Aim :: Restate the material word for word and leave out anything that is a picture.

— START Material —

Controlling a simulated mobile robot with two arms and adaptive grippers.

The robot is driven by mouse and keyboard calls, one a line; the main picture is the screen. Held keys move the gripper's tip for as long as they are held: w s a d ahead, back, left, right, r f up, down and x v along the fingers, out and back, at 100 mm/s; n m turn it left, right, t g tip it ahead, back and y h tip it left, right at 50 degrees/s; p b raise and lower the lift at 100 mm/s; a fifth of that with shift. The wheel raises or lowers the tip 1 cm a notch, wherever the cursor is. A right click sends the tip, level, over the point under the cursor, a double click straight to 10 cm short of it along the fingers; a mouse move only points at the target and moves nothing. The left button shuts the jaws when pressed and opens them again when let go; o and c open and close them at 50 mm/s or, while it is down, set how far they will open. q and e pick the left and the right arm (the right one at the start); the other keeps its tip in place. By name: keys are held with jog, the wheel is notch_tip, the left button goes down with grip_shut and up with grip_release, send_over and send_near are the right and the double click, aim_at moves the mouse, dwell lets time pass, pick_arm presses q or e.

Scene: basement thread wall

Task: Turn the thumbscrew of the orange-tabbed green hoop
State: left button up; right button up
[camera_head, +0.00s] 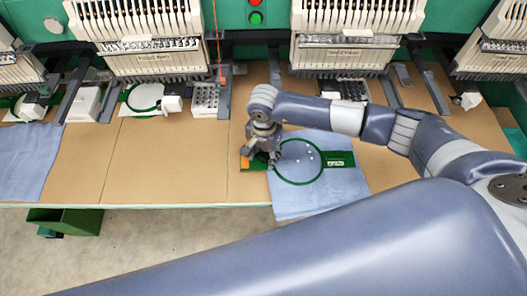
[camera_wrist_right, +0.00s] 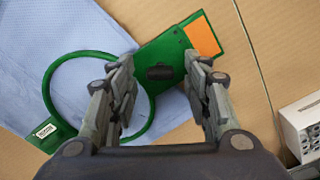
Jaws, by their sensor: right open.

— END Material —

Written reply ::
Controlling a simulated mobile robot with two arms and adaptive grippers.

The robot is driven by mouse and keyboard calls, one a line; the main picture is the screen. Held keys move the gripper's tip for as long as they are held: w s a d ahead, back, left, right, r f up, down and x v along the fingers, out and back, at 100 mm/s; n m turn it left, right, t g tip it ahead, back and y h tip it left, right at 50 degrees/s; p b raise and lower the lift at 100 mm/s; a fifth of that with shift. The wheel raises or lowers the tip 1 cm a notch, wherever the cursor is. A right click sends the tip, level, over the point under the cursor, a double click straight to 10 cm short of it along the fingers; a mouse move only points at the target and moves nothing. The left button shuts the jaws when pressed and opens them again when let go; o and c open and close them at 50 mm/s or, while it is down, set how far they will open. q and e pick the left and the right arm (the right one at the start); the other keeps its tip in place. By name: keys are held with jog, the wheel is notch_tip, the left button goes down with grip_shut and up with grip_release, send_over and send_near are the right and the double click, aim_at moves the mouse, dwell lets time pass, pick_arm presses q or e.

Scene: basement thread wall

Task: Turn the thumbscrew of the orange-tabbed green hoop
State: left button up; right button up
[camera_head, +0.00s] 
[camera_wrist_right, +0.00s] 
Jaws, by their sensor: right open.

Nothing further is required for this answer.